* **Task to complete**: Repeat exactly the lines from the line with "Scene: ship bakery" to the line with "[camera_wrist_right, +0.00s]", including both, and leave out any pictures.

* **Data provided**:
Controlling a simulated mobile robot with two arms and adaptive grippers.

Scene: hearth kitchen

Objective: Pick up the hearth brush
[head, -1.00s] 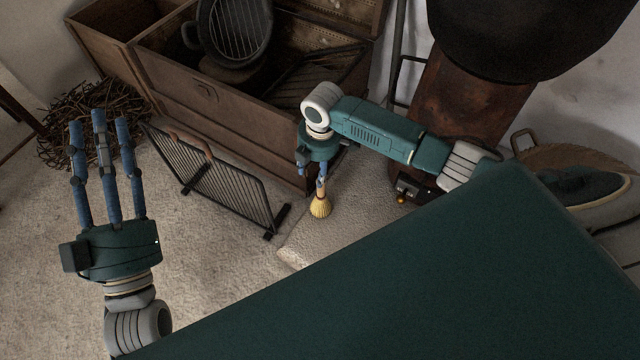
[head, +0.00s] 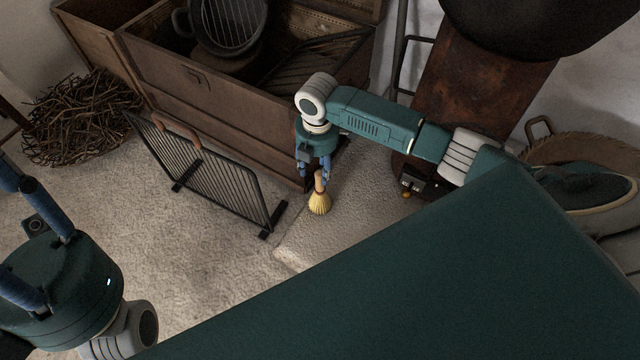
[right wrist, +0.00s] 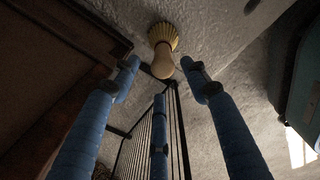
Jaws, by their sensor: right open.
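The hearth brush (head: 319,205) has a pale yellow bristle head and a short wooden handle. My left gripper (head: 25,235) is at the left edge, fingers apart and empty, with fingertips cut off.
A black fire screen (head: 205,175) with a leather-wrapped handle stands left of the brush. The wooden chest (head: 215,105) rises behind, holding a pot and grate. A twig pile (head: 75,118) and a woven basket (head: 590,155) lie at the sides. Carpet in front is clear.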

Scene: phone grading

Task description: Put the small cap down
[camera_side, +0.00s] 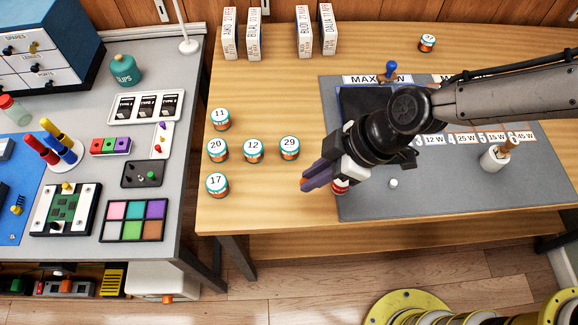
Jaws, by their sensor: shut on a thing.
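My gripper (317,176) has purple fingers and is at the left edge of the grey mat (450,195). It is shut, with its fingers pointing down and left. The small cap between the fingers is hidden, and I cannot make out its shape. A small red and white container (340,187) shows just right of the fingertips, partly covered by my gripper. I cannot tell whether they touch. A tiny white round piece (393,183) lies on the mat to the right of my gripper.
Several numbered jars (252,151) stand on the wooden table left of my gripper. Wattage labels (466,139) lie behind. The front of the mat is clear.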

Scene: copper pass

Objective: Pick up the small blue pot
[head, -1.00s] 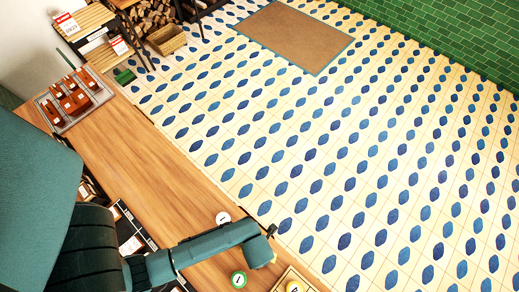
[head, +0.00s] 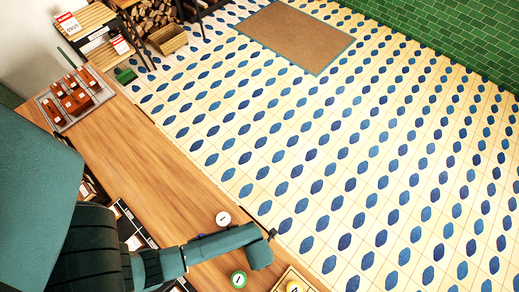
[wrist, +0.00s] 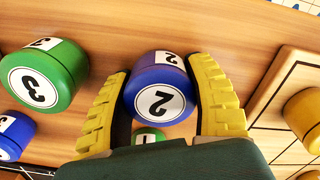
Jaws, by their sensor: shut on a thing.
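A blue pot (wrist: 160,90) with a white disc marked 2 on top is between the two yellow fingers of my gripper (wrist: 165,108) in the wrist view. The gripper is shut on it, one finger at each side. Whether the pot touches the wood is hard to tell. In the head view my arm hides the fingers and this pot. Another blue pot (wrist: 10,138) is partly cut off at the left edge of the wrist view.
A green pot marked 3 (wrist: 45,75) is left of the gripper, and a green pot marked 1 (wrist: 147,136) shows beyond the held pot. A yellow pot (wrist: 303,118) stands on a wooden board (wrist: 262,90) at right. The long counter (head: 130,165) is clear mid-length.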

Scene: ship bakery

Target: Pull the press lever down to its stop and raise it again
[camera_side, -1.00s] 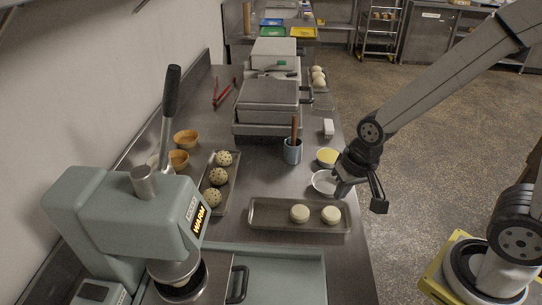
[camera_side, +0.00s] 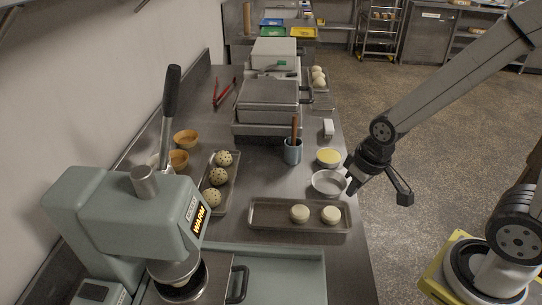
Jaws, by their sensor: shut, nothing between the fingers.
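The press (camera_side: 128,212) is a pale green machine at the lower left, with a "WARM" label on its front. Its lever (camera_side: 171,105) has a black grip and stands up, leaning slightly right. Under the press head a pale piece (camera_side: 181,281) shows in the round dark plate below. My gripper (camera_side: 349,187) is shut and empty. It is at the counter's right edge, beside a shallow metal bowl, far to the right of the lever. My gripper does not touch the lever.
A tray (camera_side: 262,225) with two dough rounds lies in front of my gripper. A tray (camera_side: 227,200) of seeded balls, a cup with a brush (camera_side: 292,150), a yellow-filled bowl (camera_side: 328,157) and a metal bowl (camera_side: 327,191) stand between. A hot plate box (camera_side: 268,95) is behind.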

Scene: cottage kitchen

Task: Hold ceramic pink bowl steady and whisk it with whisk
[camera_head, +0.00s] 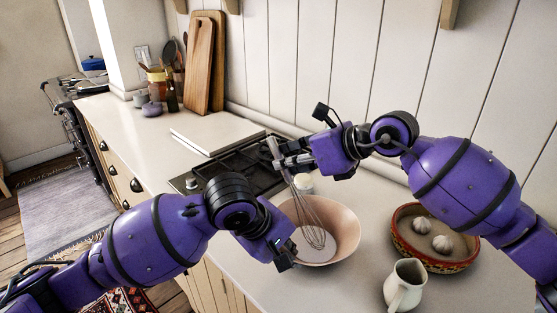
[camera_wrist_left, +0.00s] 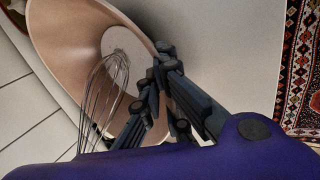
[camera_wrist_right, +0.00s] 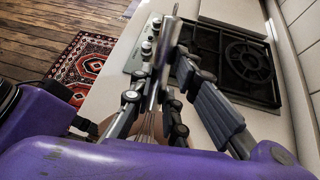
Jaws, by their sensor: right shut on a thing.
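The pink bowl (camera_head: 346,226) stands upright on the counter, its pale inside facing up. The whisk (camera_head: 312,222) is tilted, its wire end inside the bowl, near or touching the bottom; I cannot tell which. My right gripper (camera_head: 279,161) is shut on the whisk's handle, above and behind the bowl. The handle runs between its fingers in the right wrist view (camera_wrist_right: 166,60). My left gripper (camera_head: 286,260) is at the bowl's near left rim. In the left wrist view its fingertips (camera_wrist_left: 155,78) are at the bowl wall (camera_wrist_left: 62,40); whether they pinch it is unclear.
A patterned bowl (camera_head: 402,246) with garlic bulbs and a cream jug (camera_head: 404,284) stand right of the pink bowl. A small white jar (camera_head: 304,184) is close behind it. The hob (camera_head: 228,166) lies behind left. Cutting boards (camera_head: 205,62) lean on the wall.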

* **The result**:
Scene: ship bakery

Target: Pull the press lever down to its stop and raise it again
[camera_side, -1.00s] 
[camera_side, +0.00s] 
Jaws, by their sensor: shut, nothing between the fingers.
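The press (camera_side: 128,212) is a pale green machine at the lower left, with a "WARM" label on its front. Its lever (camera_side: 171,105) has a black grip and stands up, leaning slightly right. Under the press head a pale piece (camera_side: 181,281) shows in the round dark plate below. My gripper (camera_side: 349,187) is shut and empty. It is at the counter's right edge, beside a shallow metal bowl, far to the right of the lever. My gripper does not touch the lever.
A tray (camera_side: 262,225) with two dough rounds lies in front of my gripper. A tray (camera_side: 227,200) of seeded balls, a cup with a brush (camera_side: 292,150), a yellow-filled bowl (camera_side: 328,157) and a metal bowl (camera_side: 327,191) stand between. A hot plate box (camera_side: 268,95) is behind.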

Scene: cottage kitchen

Task: Hold ceramic pink bowl steady and whisk it with whisk
[camera_head, +0.00s] 
[camera_wrist_left, +0.00s] 
[camera_wrist_right, +0.00s] 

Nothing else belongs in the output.